We always loved the original Subaru BRZ, and now it’s time to welcome the all-new 2022 model. This is the second-generation of the highly popular, and hugely fun, rear-wheel drive sports car. It’s still a cooperation with Toyota and its 86, but in Australia the BRZ arrives first. Is it as good as the original? Let’s take a look.

We’re here at Sydney Motorsport Park as part of the official media launch event for a first drive. Media were given the opportunity to sample the new model on the short ‘Amaroo’ section of the circuit, under speed/guidance of a lead car instructor, as well as test out its fun-loving character on a skid pan, and take one for a short drive out on the public roads surrounding the circuit.

The first supply allocation for Australia, of around 500 units, is already sold out. Even if buyers can score a spot in the second allocation, deliveries are not expected to arrive until later in the second quarter. Beyond that, buyers could be waiting until much later in the year to get their hands on one.

There are two main variants for the new model, including the Coupe and Coupe S. Both are available with either a six-speed manual or heavily-revised six-speed auto. Prices start from the following (excluding on-road costs):

2022 Subaru BRZ Coupe manual: $38,990
2022 Subaru BRZ Coupe auto: $42,790
2022 Subaru BRZ Coupe S manual: $40,190
2022 Subaru BRZ Coupe S auto: $43,990

2022 SUBARU BRZ Coupe – THE SPECS

Engine: 2.4-litre flat four-cylinder
Output: 174kW@7000rpm / 250Nm@3700rpm
Transmission:
Six-speed manual
Drive type: Rear-wheel drive, limited-slip differential
Tare weight: 1246kg
Official fuel economy: 9.5L/100km
Starting price: $38,990

On first impressions, it kind of looks similar to the old model. But when you look a bit closer you’ll see it takes on a smoother, more modern design theme. The panel edges are rounder, the contours are more curvaceous, the headlights are bulbous, and you get a fashionable full-width taillight treatment at the back.

Although it is based on the same platform as the old model, it has been drastically revised. It’s stiffer, for starters. Subaru says that compared with the old model the front lateral flexing rigidity has been increased by almost 60 per cent, while body rigidity has jumped up by around 50 per cent. Those are impressive numbers, considering the outgoing model was already at a very high standard.

There’s also new front suspension characteristics to match the stiffer platform, with aluminium used for the front wheel hubs to reduce weight by 3kg, and the stabiliser bar is now hollow to shave 400 grams.
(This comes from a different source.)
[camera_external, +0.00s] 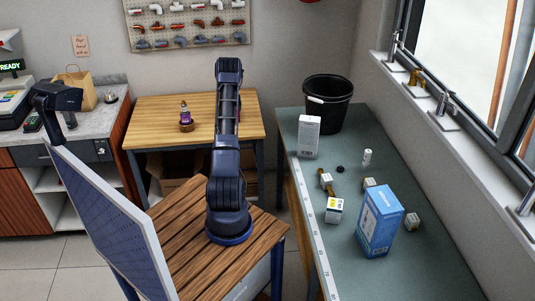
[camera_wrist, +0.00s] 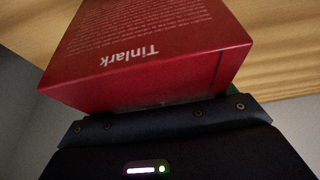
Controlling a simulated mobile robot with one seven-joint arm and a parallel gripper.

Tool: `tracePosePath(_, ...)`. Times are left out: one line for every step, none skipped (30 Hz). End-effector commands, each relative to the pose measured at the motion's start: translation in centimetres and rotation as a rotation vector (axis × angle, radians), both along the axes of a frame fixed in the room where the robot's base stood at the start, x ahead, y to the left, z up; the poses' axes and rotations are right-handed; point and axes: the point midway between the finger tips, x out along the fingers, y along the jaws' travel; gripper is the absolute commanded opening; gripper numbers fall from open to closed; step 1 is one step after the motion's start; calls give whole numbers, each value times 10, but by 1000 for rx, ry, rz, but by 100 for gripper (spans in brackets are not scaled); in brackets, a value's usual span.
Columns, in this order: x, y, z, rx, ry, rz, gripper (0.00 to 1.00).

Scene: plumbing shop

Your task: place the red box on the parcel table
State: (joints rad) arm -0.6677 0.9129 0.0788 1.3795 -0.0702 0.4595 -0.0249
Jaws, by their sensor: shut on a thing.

At the back, the sub-frame rigidity is increased and the stabiliser bar is now mounted directly to the chassis rather than to the sub-frame to improve driving stability and handling. Some new damper settings have also been implemented.

Other fundamental changes include a wider rear track, by 10mm, and the roof is now made from aluminium to save weight and to keep the centre of gravity low as possible (it’s 4mm lower than before). Speaking of weight, the new model is about 3-4kg heavier compared with the equivalent previous base model, Subaru says, and about 6-8kg heavier for the top model.

You still get the same 215-wide tyres as before, but now the new-look wheels are wrapped in grippier Michelin Pilot Sport 4 tyres instead of the more conventional Michelin Primacy tyres. The old tyres are primarily designed for safety, efficiency, and longevity, according the Michelin, as opposed to a sheer performance focus like the Pilot Sport range.

During the event we were given a sneak peak at some of the optional STI parts that will be available to customers. A white example was on display, showing off the potential, wearing a rather sleek and sinister black aero kit with skirts all around. A neat black spoiler compliments the look. Subaru will have a range of other options too, including more serious components for those looking to hit the track on a regular basis.

Inside, it’s a big leap forward over the previous model. The interior feels much more premium than before, with increased use of soft-touch materials making it feel less echoey and hollow. Although, it is still a very low and hunkered-down sports car, so getting in and out does require some leg muscle.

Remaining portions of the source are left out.